Commentary: The radio stations you’ve never heard or maybe never even heard of
By Jim Schuh
The stations are WWV and sister stations WWVB and WWVH. They have an unusual format – they don’t play music or feature talks shows. They don’t broadcast ads, news or traffic reports. There are no personality announcers. You won’t find them on your familiar AM or FM dial. You need a shortwave radio to pick up their signals, which are available on five frequencies.
So what do the WWV stations do? They broadcast the time – very precisely, 24-hours a day, seven days a week, 365 days a year (366 in leap years) along with other technical information.
I bring this up because they may go off the air for good next year. The agency overseeing the stations proposes eliminating $6.3 million from its federal allocation and shutting the stations down. That agency is the National Institute of Standards and Technology (NIST) and says it “…will eliminate efforts that have been replaced by newer technologies, measurement science work that lies outside of NIST’s core mission space, and programs that can no longer be supported due to facility deterioration.” In other words, in the case of the WWV stations, the agency says we don’t need them any longer because global positioning satellites (GPS) now carry out their functions and do so more precisely.
On the other side is the argument that our GPS systems are susceptible to cyber warfare, which could cause serious problems – especially with the nation’s electric power grid – while WWV’s radio signals couldn’t be hacked. Proponents of maintaining the stations note they synchronize time for about 50-million radio-controlled clocks, wristwatches and appliances (including radios) and add they’re a great back-up system. The American Radio Relay League, an organization of ham operators, wants to see the stations maintained, calling their broadcasts “an essential resource to the worldwide communications industry.”

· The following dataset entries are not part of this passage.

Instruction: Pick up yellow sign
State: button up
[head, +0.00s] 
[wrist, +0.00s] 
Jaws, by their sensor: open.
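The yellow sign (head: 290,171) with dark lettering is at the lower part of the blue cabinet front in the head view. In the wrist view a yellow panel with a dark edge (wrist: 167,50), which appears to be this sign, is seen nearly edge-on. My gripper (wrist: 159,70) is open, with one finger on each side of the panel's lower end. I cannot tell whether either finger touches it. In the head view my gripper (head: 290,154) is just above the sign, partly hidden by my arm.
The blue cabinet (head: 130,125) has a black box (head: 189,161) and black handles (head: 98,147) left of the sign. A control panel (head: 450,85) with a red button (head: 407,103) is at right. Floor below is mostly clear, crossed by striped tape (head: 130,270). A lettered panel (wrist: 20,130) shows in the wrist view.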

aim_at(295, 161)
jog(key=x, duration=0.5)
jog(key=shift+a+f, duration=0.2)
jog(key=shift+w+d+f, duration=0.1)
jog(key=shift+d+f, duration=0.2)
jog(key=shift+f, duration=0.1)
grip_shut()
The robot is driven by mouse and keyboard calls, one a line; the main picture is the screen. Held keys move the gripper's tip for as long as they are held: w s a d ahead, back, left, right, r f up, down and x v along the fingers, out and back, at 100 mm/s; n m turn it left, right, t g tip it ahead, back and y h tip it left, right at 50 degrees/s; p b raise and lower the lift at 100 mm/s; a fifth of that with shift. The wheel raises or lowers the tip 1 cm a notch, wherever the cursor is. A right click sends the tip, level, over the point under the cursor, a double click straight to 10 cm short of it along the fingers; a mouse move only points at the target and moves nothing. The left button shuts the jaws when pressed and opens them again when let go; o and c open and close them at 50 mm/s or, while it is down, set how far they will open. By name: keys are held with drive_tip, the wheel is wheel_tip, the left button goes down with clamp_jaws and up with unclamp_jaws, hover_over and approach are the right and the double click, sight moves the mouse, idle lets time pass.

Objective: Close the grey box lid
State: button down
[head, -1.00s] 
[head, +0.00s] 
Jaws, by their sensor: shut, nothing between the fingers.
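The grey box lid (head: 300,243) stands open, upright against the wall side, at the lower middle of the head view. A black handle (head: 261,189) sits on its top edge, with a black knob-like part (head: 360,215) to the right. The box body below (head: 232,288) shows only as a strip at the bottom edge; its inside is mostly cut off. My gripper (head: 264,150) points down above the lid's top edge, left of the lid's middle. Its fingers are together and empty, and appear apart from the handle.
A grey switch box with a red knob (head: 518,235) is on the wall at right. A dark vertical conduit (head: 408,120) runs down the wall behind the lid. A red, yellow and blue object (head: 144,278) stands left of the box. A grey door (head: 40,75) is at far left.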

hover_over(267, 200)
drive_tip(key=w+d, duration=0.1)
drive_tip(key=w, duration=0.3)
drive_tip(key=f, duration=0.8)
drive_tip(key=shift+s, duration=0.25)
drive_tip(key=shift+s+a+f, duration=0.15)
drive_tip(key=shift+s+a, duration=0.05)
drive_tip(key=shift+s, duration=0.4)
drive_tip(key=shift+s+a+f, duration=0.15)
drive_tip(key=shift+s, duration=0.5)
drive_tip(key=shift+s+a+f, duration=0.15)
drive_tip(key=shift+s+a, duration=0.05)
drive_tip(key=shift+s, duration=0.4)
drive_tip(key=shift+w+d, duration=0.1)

A little history – WWV went on their air in 1920 and helped the Agriculture Department disseminate market news to farm agencies. Three years later, the government began using the stations to broadcast standard frequency signals.
Today, among NIST’s many responsibilities is determining the length of a second. Since radio signals are determined by time (cycles per second), NIST makes sure your car and home radio dials match the frequency of broadcast signals they receive. The agency uses an atomic clock with Cesium-133 atoms that oscillate almost nine-point-two billion times per second to determine the basic unit of time. NIST says its time accuracy is beyond a single cycle in a trillion. WWV says it maintains correct time to within 0.0001 milliseconds of Coordinated Universal Time (UTC).
WWV and WWVH do more than broadcast time. They also disseminate standard time intervals, standard frequencies, UT1 time corrections which are derived by astronomers who monitor the speed of the Earth’s rotation, a binary coded decimal (BCD) time code, geophysical alerts and marine storm warnings.” Likewise, WWVB broadcasts technical information.
I first learned of the operations as a youngster when I was tuning up and down a medium wave band on a big GE radio and came across the station. I was fascinated with what I heard – 60 “tock-tock-tocks” per minute with a tone at the beginning of the next minute. I also noticed a brief break in the “tock-tock-tock’s” rhythm at the 30-second mark. About ten seconds before the next minute was to arrive, a male voice announced, “National Bureau of Standards WWV – at the tone, ___ hours and ___ minutes.” I set my watch to the precise time and then went around the house doing the same to all the clocks.
(If you want to listen to the stations, tune your shortwave radio to 2.5, 5, 10, 15 or 20 megahertz (MHz). Because of the properties of shortwave signals, you may receive some frequencies better at different times of day.)
Now, GPS satellites circling the globe include atomic clocks which send time and frequency information from space. You may not have realized that your cellphone and “atomic wristwatch” get their time from a satellite signal sent from orbit.
Even though some may consider NIST’s WWV stations redundant or even obsolete, Congress has heretofore provided funding to maintain their operations. As of this writing, Congress was considering the federal budget and we don’t yet know if members will approve the money necessary to keep the stations operating.
A sidebar: You may know that in the United States, the government assigns radio station call letters starting with “W” to stations east of the Mississippi River and those west of it with “K.” There are exceptions that go back before the government started assigning call letters, such as KFIZ in Fond du lac or KDKA in Pittsburgh or WDAF in Kansas City.
WWV first went on the air in Washington, D.C. When the government moved it to Ft. Collins, Colorado in 1966, the call letters followed the station. And when the government established sister station WWVH in Hawaii, it added the “H” to the call signs.
By the way, the call letters WWV don’t have any significance. As with many early stations, the feds assigned random letters to identify them.